Aim of the exercise:
Scan the following material for the string "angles" and copy each line in which it appears.

___

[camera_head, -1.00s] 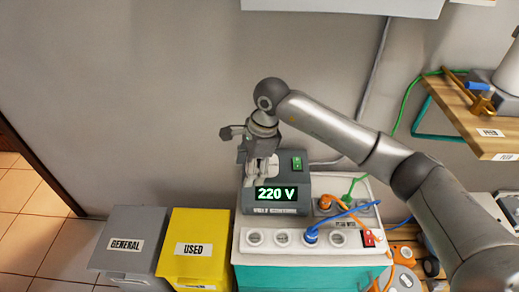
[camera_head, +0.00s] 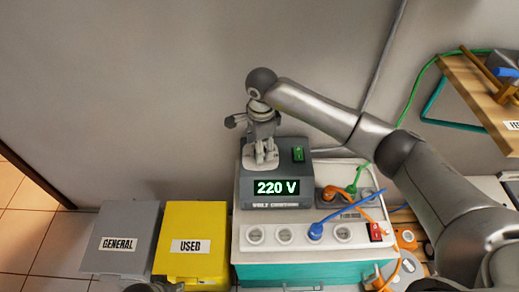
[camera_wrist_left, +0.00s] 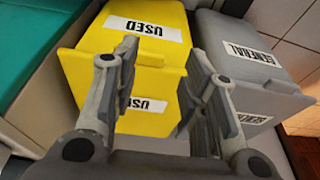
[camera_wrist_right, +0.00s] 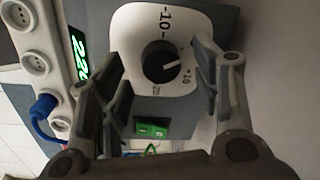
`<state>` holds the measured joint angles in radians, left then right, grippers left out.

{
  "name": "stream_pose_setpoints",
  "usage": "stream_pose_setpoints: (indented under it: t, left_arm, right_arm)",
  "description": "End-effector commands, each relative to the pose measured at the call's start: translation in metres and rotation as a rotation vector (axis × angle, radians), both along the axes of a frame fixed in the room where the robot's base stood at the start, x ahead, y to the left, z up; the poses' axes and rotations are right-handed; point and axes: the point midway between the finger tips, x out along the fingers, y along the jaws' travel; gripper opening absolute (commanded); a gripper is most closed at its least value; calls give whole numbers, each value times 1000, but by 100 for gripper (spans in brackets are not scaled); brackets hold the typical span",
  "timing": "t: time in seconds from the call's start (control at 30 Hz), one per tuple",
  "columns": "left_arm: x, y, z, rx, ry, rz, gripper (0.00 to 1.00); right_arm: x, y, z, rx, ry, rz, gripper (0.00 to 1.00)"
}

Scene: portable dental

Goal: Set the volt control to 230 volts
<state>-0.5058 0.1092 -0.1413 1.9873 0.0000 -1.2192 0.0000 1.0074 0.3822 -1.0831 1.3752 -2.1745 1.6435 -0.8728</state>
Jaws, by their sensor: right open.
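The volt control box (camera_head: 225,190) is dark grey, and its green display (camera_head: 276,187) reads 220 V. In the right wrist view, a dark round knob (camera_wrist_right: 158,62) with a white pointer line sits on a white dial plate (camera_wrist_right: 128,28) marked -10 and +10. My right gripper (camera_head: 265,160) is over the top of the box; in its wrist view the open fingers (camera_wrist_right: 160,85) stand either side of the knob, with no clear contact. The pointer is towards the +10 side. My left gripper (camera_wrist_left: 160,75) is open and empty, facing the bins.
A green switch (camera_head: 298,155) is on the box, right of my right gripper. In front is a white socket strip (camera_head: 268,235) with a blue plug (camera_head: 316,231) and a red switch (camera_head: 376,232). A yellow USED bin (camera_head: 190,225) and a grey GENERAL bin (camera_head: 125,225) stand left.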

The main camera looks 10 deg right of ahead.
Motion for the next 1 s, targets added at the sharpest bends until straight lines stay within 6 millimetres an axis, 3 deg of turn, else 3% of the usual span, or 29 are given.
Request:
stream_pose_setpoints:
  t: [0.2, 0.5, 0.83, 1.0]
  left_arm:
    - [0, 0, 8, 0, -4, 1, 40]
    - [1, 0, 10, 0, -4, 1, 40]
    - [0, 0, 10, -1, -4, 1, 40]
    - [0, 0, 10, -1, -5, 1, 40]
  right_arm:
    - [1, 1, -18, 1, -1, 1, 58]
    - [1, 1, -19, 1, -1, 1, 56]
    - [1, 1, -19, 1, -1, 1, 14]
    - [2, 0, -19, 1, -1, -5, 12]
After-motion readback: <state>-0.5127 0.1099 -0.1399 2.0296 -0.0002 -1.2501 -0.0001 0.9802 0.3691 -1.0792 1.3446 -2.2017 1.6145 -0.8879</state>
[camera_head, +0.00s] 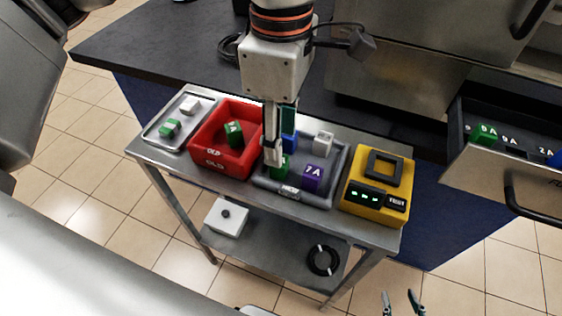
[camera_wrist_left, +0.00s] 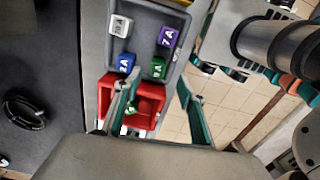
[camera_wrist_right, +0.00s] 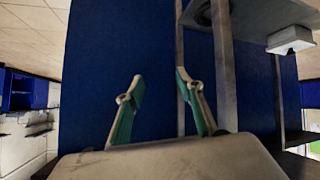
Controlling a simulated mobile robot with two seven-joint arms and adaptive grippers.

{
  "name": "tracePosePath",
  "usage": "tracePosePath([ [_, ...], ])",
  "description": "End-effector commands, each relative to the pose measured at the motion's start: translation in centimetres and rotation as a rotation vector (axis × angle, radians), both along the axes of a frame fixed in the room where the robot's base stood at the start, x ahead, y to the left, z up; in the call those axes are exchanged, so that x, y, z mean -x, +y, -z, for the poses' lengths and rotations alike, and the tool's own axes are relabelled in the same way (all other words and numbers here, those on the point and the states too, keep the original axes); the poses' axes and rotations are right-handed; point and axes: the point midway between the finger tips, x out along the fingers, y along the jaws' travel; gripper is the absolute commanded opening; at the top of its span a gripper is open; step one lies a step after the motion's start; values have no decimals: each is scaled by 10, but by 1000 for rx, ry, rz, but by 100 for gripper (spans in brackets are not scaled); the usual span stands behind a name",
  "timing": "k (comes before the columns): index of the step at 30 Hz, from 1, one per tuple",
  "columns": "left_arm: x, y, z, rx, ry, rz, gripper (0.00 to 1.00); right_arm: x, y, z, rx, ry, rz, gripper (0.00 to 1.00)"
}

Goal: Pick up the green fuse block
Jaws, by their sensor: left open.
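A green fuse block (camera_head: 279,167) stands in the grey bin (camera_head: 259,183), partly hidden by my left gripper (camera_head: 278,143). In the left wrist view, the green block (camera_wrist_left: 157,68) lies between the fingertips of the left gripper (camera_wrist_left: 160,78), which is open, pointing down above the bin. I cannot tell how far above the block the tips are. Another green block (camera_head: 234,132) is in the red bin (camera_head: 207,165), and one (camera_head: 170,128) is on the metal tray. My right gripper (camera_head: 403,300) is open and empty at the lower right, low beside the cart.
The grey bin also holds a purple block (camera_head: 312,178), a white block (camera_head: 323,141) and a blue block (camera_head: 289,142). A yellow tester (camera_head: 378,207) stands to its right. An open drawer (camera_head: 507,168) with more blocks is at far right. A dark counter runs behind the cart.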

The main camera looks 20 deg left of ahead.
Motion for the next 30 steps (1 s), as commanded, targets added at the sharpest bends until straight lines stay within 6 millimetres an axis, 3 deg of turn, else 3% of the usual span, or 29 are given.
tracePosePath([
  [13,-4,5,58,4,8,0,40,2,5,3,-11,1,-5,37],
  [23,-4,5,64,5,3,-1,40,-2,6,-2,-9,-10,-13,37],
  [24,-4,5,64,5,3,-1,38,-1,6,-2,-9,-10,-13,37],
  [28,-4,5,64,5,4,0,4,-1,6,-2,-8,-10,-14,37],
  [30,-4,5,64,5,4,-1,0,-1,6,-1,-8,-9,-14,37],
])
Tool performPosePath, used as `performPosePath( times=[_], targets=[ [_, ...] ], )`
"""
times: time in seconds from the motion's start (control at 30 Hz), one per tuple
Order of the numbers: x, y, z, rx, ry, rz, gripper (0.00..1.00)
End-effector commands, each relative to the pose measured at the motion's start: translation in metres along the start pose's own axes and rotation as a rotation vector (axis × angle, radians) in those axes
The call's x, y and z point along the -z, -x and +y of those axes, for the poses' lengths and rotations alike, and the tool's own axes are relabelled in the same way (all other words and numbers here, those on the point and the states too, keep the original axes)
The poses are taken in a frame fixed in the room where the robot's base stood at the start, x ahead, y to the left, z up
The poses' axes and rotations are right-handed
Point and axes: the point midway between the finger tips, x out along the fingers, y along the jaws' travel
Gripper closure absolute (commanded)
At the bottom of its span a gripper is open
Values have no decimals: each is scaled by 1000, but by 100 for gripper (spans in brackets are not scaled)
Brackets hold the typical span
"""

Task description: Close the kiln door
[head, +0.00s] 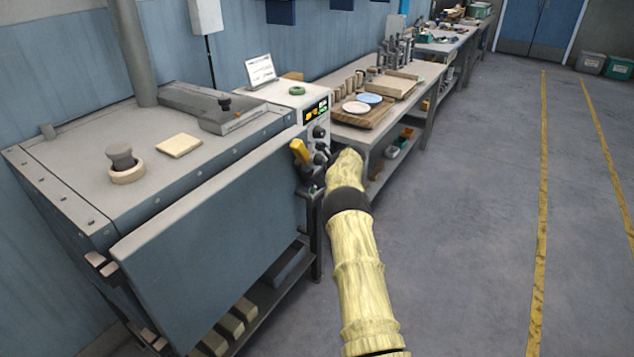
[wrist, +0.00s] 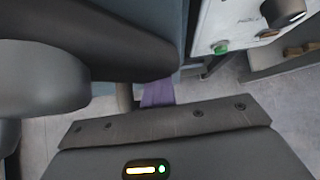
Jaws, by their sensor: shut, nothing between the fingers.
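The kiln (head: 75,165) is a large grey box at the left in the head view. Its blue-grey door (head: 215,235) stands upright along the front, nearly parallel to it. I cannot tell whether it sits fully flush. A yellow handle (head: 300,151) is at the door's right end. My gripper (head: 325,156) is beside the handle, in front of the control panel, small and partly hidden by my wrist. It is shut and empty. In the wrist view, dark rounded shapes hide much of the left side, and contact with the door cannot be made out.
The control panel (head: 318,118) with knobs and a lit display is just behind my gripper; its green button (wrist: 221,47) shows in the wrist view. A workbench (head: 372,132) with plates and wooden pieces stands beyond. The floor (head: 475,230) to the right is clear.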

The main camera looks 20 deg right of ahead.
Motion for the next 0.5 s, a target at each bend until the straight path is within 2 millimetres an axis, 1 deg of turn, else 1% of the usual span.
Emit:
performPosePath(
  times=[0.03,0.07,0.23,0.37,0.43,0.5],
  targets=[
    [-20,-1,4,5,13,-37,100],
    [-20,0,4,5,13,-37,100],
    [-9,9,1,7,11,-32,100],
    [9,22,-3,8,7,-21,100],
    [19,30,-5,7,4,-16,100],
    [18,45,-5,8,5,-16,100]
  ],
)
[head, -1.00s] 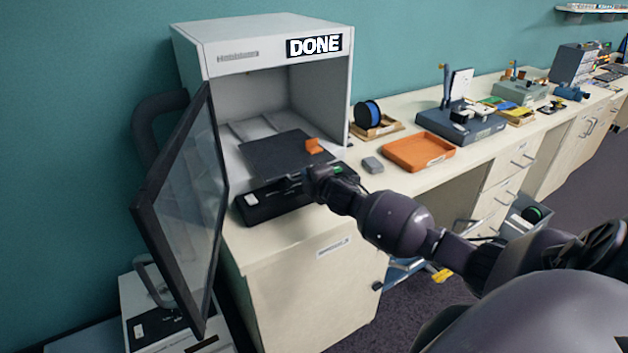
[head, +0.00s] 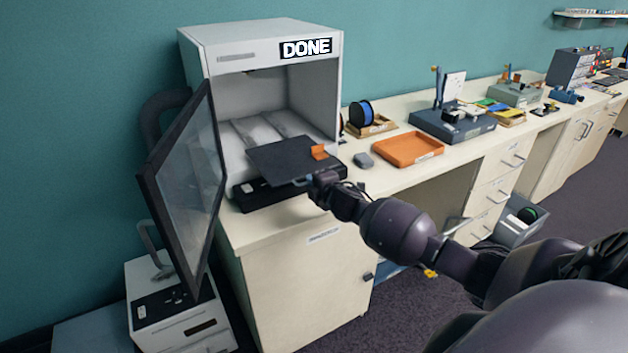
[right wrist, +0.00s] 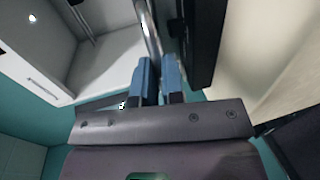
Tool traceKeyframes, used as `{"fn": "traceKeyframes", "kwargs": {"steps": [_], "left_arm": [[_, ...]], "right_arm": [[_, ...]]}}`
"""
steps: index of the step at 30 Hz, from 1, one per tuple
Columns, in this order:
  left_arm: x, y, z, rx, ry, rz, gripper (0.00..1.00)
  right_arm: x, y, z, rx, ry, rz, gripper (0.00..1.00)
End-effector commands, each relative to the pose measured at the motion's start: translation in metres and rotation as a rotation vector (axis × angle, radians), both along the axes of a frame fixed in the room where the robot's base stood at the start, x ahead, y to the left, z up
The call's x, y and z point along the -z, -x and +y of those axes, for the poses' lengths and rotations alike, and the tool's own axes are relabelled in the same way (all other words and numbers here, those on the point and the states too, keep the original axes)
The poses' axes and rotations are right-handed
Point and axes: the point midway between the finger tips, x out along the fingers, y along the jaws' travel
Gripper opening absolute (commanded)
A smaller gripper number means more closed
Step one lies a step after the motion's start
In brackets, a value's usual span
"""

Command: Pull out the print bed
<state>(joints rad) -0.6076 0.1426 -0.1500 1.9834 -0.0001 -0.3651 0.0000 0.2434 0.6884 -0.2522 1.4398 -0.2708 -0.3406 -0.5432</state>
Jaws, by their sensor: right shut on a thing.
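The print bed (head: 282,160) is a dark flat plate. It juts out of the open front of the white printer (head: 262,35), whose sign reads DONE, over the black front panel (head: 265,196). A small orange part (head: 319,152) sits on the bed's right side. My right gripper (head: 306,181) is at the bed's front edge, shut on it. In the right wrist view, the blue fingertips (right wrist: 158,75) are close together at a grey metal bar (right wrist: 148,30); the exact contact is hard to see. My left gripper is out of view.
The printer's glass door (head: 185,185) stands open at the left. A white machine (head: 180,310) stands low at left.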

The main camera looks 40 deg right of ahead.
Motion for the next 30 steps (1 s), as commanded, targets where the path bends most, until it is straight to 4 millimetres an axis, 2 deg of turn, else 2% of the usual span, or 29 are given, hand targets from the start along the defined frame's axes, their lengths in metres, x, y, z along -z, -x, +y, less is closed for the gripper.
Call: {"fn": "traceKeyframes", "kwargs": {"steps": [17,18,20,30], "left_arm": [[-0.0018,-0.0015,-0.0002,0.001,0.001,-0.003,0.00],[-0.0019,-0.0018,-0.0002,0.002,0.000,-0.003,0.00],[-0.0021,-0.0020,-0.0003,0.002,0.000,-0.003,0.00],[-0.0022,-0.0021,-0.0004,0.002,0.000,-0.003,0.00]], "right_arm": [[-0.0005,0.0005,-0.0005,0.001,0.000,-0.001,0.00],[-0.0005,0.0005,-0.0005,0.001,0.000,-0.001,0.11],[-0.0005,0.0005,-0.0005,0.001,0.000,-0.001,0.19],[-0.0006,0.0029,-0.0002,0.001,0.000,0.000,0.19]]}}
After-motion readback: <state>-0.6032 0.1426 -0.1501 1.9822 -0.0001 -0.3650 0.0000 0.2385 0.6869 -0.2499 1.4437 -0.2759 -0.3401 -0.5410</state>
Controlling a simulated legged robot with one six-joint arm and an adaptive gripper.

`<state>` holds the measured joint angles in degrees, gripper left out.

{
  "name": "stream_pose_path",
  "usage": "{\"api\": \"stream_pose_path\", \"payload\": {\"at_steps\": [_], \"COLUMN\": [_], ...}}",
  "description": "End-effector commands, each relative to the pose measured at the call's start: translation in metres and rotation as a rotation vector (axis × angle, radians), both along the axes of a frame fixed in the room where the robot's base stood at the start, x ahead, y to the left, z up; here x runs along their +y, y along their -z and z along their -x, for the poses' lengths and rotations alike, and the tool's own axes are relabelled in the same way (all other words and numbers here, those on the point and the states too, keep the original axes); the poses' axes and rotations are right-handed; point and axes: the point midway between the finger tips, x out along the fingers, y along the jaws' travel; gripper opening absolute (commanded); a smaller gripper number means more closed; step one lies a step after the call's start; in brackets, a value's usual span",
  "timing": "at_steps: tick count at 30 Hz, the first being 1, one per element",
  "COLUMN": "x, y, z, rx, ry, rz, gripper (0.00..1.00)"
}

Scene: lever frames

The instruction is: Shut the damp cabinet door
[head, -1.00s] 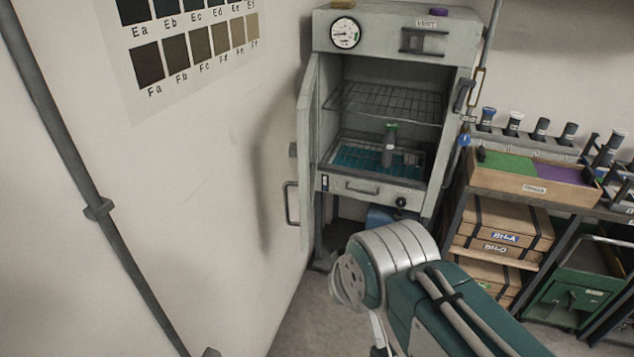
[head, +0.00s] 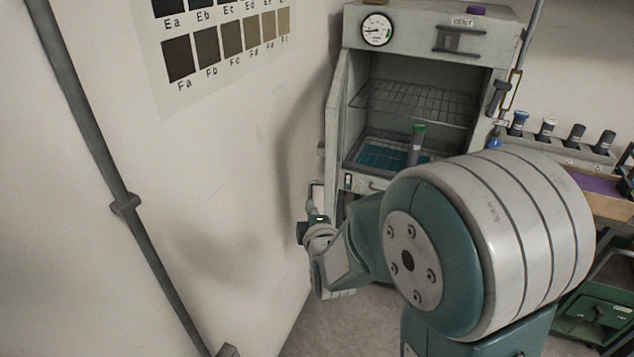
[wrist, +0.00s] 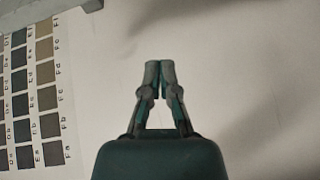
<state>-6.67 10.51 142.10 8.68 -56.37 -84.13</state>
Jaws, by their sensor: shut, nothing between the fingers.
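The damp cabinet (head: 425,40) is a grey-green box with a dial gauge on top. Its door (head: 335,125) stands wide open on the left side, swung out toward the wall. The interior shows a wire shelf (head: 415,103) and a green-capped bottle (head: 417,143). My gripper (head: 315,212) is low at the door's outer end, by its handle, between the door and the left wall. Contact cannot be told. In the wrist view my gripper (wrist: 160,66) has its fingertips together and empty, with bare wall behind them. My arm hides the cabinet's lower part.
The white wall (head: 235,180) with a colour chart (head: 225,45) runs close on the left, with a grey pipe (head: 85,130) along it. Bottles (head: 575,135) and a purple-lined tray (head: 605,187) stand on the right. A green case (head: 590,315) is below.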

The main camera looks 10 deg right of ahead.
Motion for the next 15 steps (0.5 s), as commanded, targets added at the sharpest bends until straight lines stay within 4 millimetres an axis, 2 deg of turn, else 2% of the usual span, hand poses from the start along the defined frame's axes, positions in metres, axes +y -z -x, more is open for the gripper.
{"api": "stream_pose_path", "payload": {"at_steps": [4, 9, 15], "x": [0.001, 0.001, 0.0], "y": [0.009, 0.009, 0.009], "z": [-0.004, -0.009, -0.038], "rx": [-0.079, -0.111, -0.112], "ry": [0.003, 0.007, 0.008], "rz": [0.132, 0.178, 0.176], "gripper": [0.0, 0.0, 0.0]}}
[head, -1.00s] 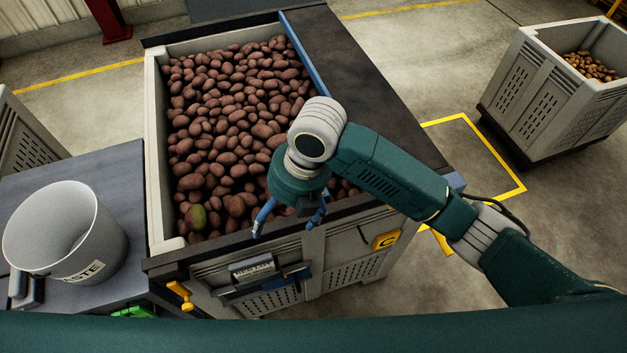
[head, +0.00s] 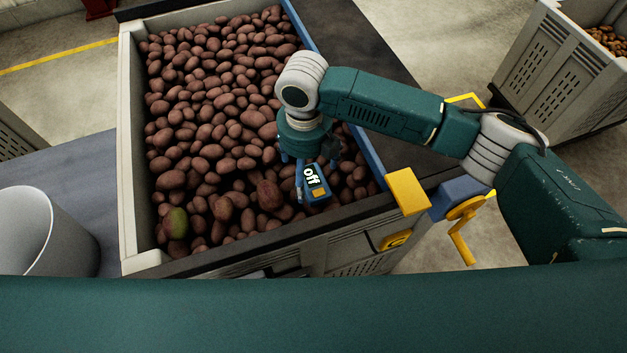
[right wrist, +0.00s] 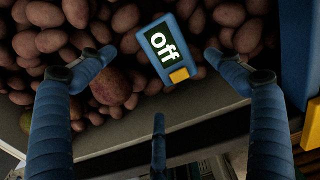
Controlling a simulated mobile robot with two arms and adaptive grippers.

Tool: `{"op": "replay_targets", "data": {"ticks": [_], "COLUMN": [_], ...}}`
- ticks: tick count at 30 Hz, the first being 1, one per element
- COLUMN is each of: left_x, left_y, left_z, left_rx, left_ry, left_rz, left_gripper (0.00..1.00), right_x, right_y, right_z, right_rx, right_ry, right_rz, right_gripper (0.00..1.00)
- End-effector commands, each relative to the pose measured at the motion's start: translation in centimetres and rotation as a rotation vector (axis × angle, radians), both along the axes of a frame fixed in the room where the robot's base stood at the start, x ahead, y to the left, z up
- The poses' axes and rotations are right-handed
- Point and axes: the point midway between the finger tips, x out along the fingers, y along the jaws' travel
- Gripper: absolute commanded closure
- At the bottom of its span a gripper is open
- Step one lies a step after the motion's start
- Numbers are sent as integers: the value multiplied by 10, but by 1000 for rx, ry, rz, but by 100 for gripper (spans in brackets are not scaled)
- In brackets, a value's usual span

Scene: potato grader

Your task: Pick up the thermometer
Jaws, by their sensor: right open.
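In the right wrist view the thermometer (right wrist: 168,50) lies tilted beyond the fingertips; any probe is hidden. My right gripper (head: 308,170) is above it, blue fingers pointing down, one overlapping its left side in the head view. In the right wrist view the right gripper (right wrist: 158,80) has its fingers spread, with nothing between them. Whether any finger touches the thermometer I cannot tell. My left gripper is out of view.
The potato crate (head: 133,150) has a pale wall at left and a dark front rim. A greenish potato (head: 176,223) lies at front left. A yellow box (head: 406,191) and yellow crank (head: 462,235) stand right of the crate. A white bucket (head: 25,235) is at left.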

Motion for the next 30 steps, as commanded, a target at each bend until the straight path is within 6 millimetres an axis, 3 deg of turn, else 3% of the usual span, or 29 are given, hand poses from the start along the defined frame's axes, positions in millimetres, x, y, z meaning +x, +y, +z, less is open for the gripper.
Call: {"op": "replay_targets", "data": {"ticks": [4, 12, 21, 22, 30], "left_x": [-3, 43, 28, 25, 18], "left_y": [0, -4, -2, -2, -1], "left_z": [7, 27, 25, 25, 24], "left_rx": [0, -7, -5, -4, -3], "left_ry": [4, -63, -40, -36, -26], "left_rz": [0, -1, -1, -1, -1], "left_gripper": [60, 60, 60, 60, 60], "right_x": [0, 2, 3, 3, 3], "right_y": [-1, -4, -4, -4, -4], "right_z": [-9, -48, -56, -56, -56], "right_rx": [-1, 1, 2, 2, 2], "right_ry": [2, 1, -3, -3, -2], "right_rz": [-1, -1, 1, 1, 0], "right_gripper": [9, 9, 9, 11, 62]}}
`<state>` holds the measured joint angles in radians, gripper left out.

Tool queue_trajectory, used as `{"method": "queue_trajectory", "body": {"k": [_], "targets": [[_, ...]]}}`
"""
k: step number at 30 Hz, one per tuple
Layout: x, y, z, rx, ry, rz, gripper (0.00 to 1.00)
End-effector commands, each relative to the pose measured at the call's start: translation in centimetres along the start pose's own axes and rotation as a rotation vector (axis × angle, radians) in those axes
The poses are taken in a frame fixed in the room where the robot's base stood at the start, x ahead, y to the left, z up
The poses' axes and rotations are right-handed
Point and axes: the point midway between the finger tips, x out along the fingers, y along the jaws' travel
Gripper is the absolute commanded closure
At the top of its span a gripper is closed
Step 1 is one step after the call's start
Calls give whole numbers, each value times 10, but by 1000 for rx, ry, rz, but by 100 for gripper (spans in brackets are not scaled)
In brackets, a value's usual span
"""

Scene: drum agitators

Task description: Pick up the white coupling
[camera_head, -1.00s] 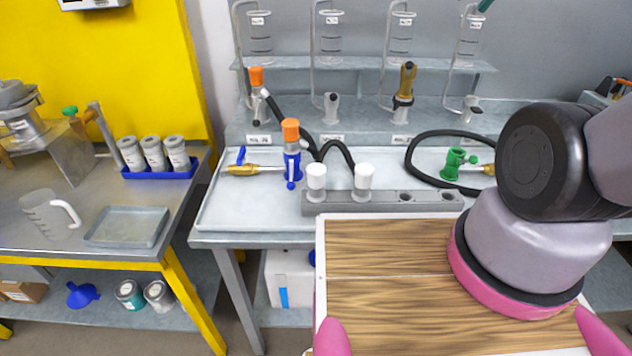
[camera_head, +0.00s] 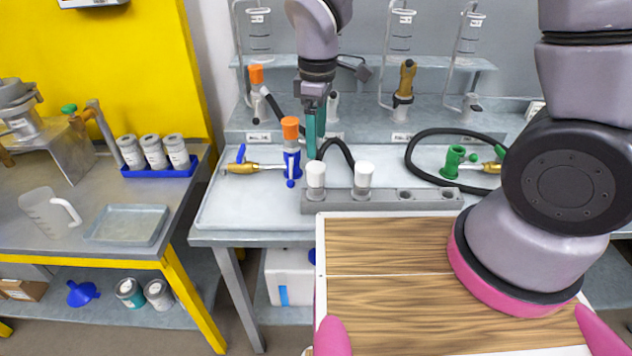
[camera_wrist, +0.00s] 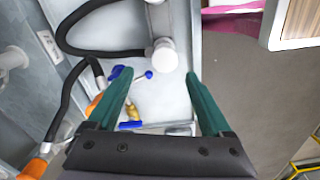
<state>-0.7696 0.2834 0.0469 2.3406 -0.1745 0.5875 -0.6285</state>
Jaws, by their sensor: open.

___

Answer to the task:
`<state>` holds the measured joint angles in radians, left then right, grippers left out.
`<state>` holds the measured joint angles in degrees, gripper left out.
`<state>` holds the measured joint angles in radians, gripper left out.

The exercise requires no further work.